**PROBLEM STATEMENT:** Reproduce exactly the lines from the one containing "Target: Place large" through the one containing "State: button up", both included, and nothing else.
START
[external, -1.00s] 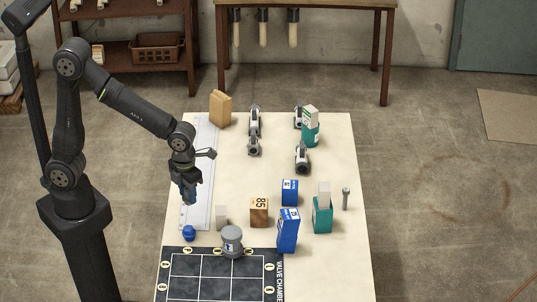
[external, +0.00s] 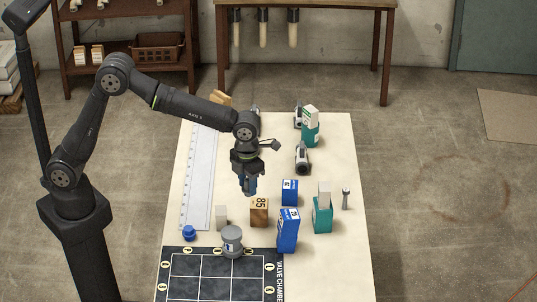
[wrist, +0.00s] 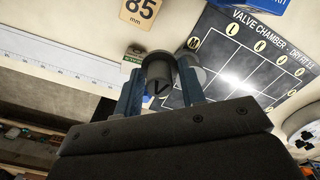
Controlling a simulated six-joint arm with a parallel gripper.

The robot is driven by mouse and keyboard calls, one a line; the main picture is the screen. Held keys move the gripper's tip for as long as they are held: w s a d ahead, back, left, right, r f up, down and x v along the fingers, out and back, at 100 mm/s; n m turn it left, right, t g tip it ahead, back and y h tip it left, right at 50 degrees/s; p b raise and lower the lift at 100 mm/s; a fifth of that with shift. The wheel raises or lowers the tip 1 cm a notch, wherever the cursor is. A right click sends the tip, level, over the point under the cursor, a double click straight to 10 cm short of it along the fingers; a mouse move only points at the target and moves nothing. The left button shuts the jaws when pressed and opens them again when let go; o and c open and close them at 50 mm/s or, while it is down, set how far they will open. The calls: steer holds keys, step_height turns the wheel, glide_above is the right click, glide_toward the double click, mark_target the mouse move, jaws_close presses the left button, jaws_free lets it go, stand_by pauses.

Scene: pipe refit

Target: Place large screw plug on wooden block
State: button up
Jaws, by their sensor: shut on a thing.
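My gripper (external: 249,188) is shut on a grey cylindrical piece (wrist: 158,85), taken to be the large screw plug; a dark V-shaped mark shows on it in the wrist view. The blue fingers (wrist: 159,98) stand on either side of it. In the external view the held piece is mostly hidden by the fingers.
A grey capped cylinder (external: 232,241) and a small pale block (external: 221,217) stand left of the wooden block. Blue boxes (external: 288,230) and a teal box (external: 322,214) stand to the right. A blue cap (external: 189,233) lies near the long ruler (external: 202,180). Grey pipe fittings (external: 303,158) lie farther back.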

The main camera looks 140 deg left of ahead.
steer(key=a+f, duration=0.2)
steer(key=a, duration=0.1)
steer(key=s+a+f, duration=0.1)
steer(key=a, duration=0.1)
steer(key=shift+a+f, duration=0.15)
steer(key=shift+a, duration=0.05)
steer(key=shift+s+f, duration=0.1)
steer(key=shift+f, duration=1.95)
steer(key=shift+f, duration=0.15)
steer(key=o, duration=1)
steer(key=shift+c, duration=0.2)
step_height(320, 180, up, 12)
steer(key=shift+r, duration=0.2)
END
**CORRECT RESULT:**
Target: Place large screw plug on wooden block
State: button up

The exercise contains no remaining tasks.